Looking at the data, the researchers found that pro-social religions don’t seem to spread among populations until they are fairly advanced, reaching about 1 million members. That stands in contrast to the idea that vengeful gods, for example, were necessary for humans to get along. “To our surprise, our data strongly contradict this hypothesis,” Whitehouse says in the press release. “In almost every world region for which we have data, moralizing gods tended to follow, not precede, increases in social complexity.”
But that doesn’t mean those people didn’t have religion. The data also shows that doctrinal rituals—which existed to appease supernatural agents—preceded the concept of gods with lightning bolts often by hundreds of years. Those rituals, the team argues, acted as a social glue that helped form a collective identity. Belonging to a group and following its norms can be a powerful force. “Our results suggest that collective identities are more important to facilitate cooperation in societies than religious beliefs,” Whitehouse says.
Once societies reached a certain size, fears of blood rains, pestilence and hell became a new way to modify behavior, especially when one-time encounters between people become common, like purchasing a sheep from a stranger. “[E]ven if moralizing gods do not cause the evolution of complex societies, they may represent a cultural adaptation that is necessary to maintain cooperation in such societies once they have exceeded a certain size, perhaps owing to the need to subject diverse populations in multi-ethnic empires to a common higher-level power,” the authors write in the paper.
But the debate isn’t over.
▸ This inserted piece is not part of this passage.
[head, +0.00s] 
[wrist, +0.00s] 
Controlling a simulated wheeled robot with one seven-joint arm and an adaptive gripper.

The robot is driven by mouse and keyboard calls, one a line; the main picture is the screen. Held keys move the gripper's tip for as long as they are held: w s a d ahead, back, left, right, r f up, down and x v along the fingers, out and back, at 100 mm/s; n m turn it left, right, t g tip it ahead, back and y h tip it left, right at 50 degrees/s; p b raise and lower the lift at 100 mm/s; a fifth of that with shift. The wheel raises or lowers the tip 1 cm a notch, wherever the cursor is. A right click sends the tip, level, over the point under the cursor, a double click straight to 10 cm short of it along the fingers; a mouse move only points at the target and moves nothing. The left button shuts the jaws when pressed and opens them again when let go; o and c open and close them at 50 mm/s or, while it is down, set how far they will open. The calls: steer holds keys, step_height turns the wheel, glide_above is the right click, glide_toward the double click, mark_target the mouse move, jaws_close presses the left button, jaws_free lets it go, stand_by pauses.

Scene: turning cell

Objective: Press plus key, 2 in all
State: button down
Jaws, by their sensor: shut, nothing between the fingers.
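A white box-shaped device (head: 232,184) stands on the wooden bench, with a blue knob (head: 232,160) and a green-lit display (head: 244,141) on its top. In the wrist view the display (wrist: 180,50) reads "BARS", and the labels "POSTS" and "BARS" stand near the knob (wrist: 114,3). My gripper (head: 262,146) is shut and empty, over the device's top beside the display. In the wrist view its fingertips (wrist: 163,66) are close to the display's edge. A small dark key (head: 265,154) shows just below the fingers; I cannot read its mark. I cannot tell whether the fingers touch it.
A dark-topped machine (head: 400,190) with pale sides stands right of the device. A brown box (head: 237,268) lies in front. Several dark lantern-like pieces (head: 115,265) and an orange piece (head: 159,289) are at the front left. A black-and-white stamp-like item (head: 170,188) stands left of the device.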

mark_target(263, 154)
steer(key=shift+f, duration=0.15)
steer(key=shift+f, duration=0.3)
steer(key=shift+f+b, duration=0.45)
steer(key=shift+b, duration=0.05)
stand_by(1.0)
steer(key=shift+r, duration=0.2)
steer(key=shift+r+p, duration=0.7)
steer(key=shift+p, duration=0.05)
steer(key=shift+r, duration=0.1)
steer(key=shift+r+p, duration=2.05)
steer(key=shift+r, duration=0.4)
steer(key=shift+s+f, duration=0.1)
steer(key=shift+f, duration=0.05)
Historian Edward Slingerland of the University of British Columbia, not involved in the study, tells Marcus Woo at Scientific American that some of the data in Seshat is open to interpretation and needs to be more thoroughly vetted by subject experts. “I’m not saying the data is all wrong,” he says. “It’s just that we don’t know—and that, in a way, is just as bad because not knowing means you can’t take seriously the analysis.”
In a piece in The Conversation the authors say that understanding what happens to societies as they grow and adopt moralizing gods could help us understand how society may change as people abandon their faith in judgmental deities, a trend that is happening around the world.
As for Seshat, expect more research to be coming from the database soon. “Seshat allows researchers to analyze hundreds of variables relating to social complexity, religion, warfare, agriculture and other features of human culture and society that vary over time and space,” co-author explains Pieter François, also from Oxford, says in the release. “Now that the database is ready for analysis, we are poised to test a long list of theories about human history.”